Is so true that's it's scary. Also, it's the best I've heard it said so far.
Amen Kevin, I completely agree with your perspective on this and sincerely appreciate putting this post title in Scooby Do-ese, a forgotten language.
Yes, yes, yes. Totally agree with you and your big wang.
Kevin, you rock.
Loved the whole post. You got me started laughing, and then I had a philosophical issue to ponder by the end. That's some excellent technique!
Welcome back Kevin..my world is always brightest when I can read your crazyass post!! Amazingly funny!
Right on! and I'm w/ Petah Pan as well..
and...
I just LOVE YOU, BTW... me and the Queen were e~talking about you yesterday....
were you're e~ears burning?????????
Is is possible to be a philopher and a comic writer and a damned good-looking guy all rolled into one? Yes, Kevin, it is. And you are him. I mean he. Whatever.
Bravo! I nominate you to take over IMUS's show.
We are currently living the "As High School Turns" drama in our home with our 16 year old daughter.

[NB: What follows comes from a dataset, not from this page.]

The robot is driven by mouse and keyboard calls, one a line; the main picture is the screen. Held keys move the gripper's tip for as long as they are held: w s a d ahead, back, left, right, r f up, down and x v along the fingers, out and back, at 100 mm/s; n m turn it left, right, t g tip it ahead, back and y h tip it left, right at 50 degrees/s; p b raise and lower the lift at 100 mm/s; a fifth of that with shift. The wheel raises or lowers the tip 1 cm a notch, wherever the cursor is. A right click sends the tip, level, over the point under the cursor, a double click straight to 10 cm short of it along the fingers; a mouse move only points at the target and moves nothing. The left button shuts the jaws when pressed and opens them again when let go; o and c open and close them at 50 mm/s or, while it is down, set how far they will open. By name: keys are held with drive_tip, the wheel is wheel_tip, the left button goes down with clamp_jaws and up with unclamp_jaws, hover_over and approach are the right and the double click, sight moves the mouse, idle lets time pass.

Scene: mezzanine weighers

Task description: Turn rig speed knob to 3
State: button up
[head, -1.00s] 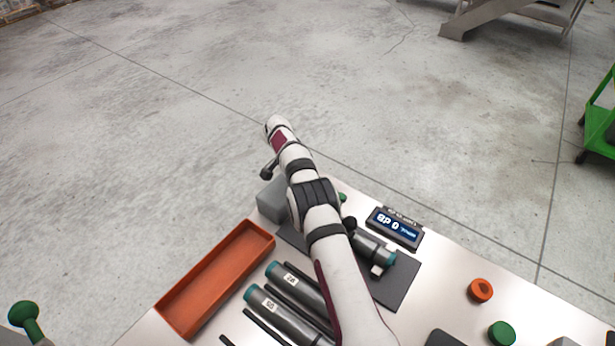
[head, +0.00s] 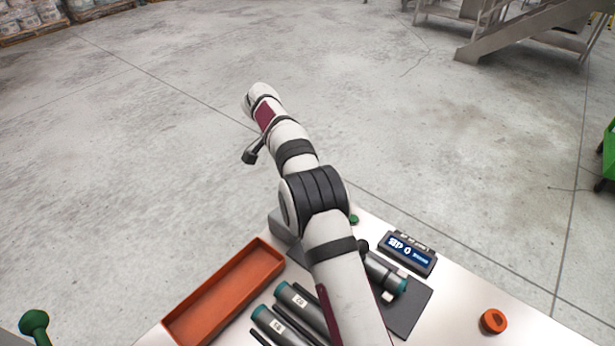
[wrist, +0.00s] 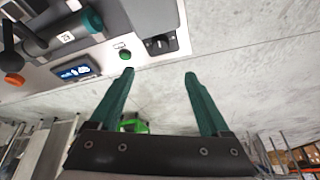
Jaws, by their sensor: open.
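In the wrist view a dark knob (wrist: 160,43) with pale marks beside it sits on the end of the grey rig box; its setting is too small to read. The grey box (head: 284,225) shows in the head view, partly behind my arm, and its knob is hidden there. My gripper (wrist: 159,74) has two teal fingers, spread apart with nothing between them. In the wrist picture the fingertips lie just below the knob, apart from it. The head view does not show the fingers.
A lit display (head: 407,252) stands at the table edge, near a green button (wrist: 125,55). A grey cylinder with a teal end (head: 385,272) lies on a dark mat (head: 412,312). An orange tray (head: 225,292), more cylinders (head: 300,300) and an orange ring (head: 494,321) are nearby.

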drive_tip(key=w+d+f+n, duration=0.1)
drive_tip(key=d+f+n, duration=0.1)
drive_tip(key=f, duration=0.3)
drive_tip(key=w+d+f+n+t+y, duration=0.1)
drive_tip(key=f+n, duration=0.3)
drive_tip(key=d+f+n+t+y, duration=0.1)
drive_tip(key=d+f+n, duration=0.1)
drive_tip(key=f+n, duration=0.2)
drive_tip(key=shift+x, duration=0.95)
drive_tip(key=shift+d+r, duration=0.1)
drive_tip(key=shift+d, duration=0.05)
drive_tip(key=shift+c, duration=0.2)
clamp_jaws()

She grows quite tired of hearing me preach "no one can make you feel anything without you consent".
Perhaps, she doesn't acknowledge it now, but I hope it sinks in to her soul.

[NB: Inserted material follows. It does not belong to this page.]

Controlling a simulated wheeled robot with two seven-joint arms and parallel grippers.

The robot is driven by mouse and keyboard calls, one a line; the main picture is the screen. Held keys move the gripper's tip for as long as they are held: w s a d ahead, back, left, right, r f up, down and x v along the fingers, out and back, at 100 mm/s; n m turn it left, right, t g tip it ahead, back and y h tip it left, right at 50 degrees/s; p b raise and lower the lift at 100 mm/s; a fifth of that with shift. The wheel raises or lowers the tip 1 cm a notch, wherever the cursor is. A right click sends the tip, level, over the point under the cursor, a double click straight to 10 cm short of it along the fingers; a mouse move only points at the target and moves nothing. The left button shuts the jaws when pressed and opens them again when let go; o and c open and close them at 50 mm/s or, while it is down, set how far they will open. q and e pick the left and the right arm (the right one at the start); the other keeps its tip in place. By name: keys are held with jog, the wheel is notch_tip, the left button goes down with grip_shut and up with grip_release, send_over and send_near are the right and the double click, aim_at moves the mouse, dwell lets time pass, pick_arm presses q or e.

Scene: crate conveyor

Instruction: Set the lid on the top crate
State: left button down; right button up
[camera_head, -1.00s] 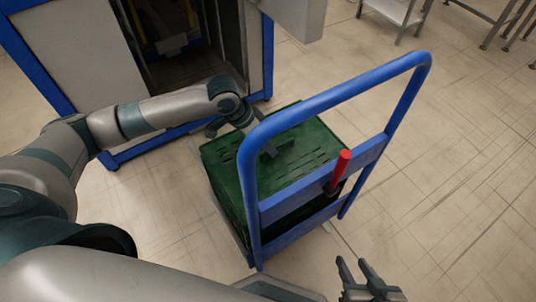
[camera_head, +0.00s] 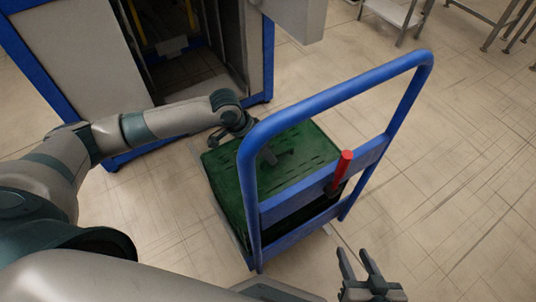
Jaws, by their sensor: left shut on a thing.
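A dark green lid (camera_head: 307,157) lies over the top of a green crate (camera_head: 226,200) on the blue-framed trolley. The trolley handle hides part of this grip. I cannot tell whether any gap is left between lid and crate rim. My right gripper (camera_head: 359,262) is at the bottom right, empty, with its fingers apart, away from the crate.
The trolley's blue handle frame (camera_head: 350,90) stands between my head and the crate. A red grip (camera_head: 341,170) sticks up from its crossbar. A blue and grey machine (camera_head: 90,60) stands behind at the left.

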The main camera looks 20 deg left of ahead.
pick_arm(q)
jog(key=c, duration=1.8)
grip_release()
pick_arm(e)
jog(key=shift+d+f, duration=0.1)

Besides, we know she will not care two years from now that some other teen girl called her a BITCH. I tell her own it darling, own it!
Couldn't agree more.
As for Imus, I think we gave him a little too much power with the whole firing thing -- really, who wouldn've even known he said what he did if not for the "controversy" surrounding him? Probably only the small minds who listened to him in the first place and I don't care what they think/hear.
And still, Bill O'Reilly roams free . . . it's a fucked up world.
Carrie
YAY!!! super post. i heart you, kevin charnas. i wearry do.
a couple of months ago, someone (and by someone, i mean my asshole ex-boyfriend) lied about me, made up stuff about me, etc. and it's been bothering me. even though it was all lies, and i know the truth and my friends know the truth, it still bothered me, you know?
i had forgotten that Eleanor Roosevelt (Ewenor Wosevewt??) quote. i love that quote.
anyway, this post made me feel better about all that. thank you.